The idea behind the Orb is the brainchild of German designer Maximilian Maertens, who started his artistic career at MB&F as an intern before setting up his own design studio in Berlin. Maertens worked with MB&F and L’Epée on the T-Rex clock, before being given free rein to create the TriPod and now the Orb.

Realisation

While Maximilian Maertens and MB&F came up with the concept and design of the Orb, it was L’Epée 1839 that developed the movement as well as the lacquered transformable sphere. The Jura-based house produces all the components, except for the mineral glass and the jewels, assembles them and adjusts the high-precision eight-day movement.

While nothing about this atypical project was easy, L’Epée faced two major challenges. The first was making the sphere in four pieces so that they could be totally transformable, durable, and also form a perfect sphere when closed.

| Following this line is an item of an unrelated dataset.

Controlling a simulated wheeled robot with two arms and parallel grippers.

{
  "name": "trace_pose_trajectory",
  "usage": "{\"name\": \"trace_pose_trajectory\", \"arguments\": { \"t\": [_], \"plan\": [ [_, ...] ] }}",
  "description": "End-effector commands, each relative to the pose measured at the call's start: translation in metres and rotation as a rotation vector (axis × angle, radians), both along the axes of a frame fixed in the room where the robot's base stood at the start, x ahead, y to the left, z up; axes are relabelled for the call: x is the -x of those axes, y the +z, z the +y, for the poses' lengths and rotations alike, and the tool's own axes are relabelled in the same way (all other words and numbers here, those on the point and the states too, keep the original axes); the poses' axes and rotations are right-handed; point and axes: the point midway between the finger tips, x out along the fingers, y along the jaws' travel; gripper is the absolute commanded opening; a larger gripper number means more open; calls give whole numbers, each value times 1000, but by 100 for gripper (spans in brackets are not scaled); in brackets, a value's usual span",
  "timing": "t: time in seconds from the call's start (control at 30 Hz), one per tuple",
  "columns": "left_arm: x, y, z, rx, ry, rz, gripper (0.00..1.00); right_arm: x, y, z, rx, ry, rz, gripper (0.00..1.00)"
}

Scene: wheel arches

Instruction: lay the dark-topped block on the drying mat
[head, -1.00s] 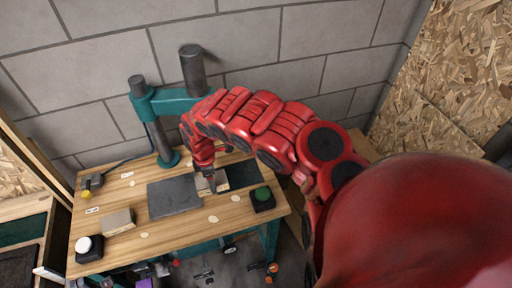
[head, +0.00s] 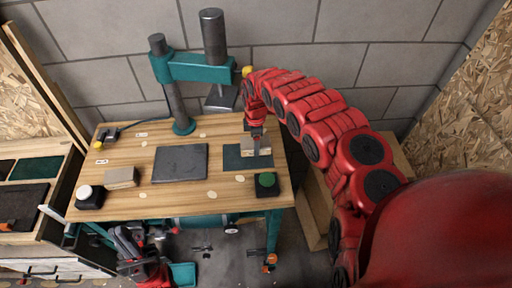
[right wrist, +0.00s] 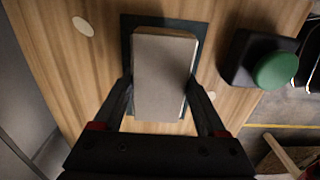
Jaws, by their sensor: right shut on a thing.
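The block (head: 257,150) has a grey-brown top and pale wooden sides. My right gripper (head: 257,133) is shut on it, and the right wrist view shows the block (right wrist: 164,75) between the two fingers (right wrist: 162,105). The block is over the dark teal mat (head: 233,162), whose rim shows around it in the wrist view (right wrist: 128,35). I cannot tell whether it touches the mat. My left gripper (head: 128,242) is low at the bottom left, below the table front; its jaws are unclear.
A dark grey mat (head: 180,165) lies mid-table. A second block (head: 122,177) and a white-knobbed black box (head: 89,196) are at the left. A green-topped black box (head: 267,184) stands in front of the teal mat. A teal press (head: 192,68) stands behind.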

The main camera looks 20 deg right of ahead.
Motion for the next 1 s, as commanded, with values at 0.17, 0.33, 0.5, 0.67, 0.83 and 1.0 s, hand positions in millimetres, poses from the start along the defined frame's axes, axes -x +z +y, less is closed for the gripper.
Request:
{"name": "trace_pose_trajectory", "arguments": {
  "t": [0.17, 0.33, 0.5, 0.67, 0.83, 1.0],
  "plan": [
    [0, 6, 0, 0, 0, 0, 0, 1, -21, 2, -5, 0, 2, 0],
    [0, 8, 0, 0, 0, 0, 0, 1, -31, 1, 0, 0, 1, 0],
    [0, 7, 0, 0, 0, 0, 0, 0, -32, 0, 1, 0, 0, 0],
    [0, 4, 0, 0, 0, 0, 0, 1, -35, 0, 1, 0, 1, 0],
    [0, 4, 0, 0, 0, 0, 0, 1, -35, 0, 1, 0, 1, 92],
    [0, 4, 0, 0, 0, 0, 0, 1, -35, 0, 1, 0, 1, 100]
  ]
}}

The second significant challenge was developing the striking system. Usually, with a bell-chiming mechanism, gravity is needed to strike the bell. As the Orb’s brass bell can find itself in an infinite number of different positions, L’Epée 1839’s clockmakers incorporated several springs to strike the bell so it can chime even when it is flat. The system is a hybrid between a clock and a watch striking mechanism.

Orb

The word orb comes from the Latin orbis, meaning “circle” or “disc”. The word is also the basis of the word “orbit”, a word that has stayed in the modern-day vernacular even if orbits are now known to be elliptical and not at all round.

Orbs are also used today in fanfiction to mean eyes, as in “cerulean orbs” that designate blue eyes or “chocolate orbs” for brown eyes – a nod to perhaps the first thing that comes to mind when we first lay eyes on the Orb.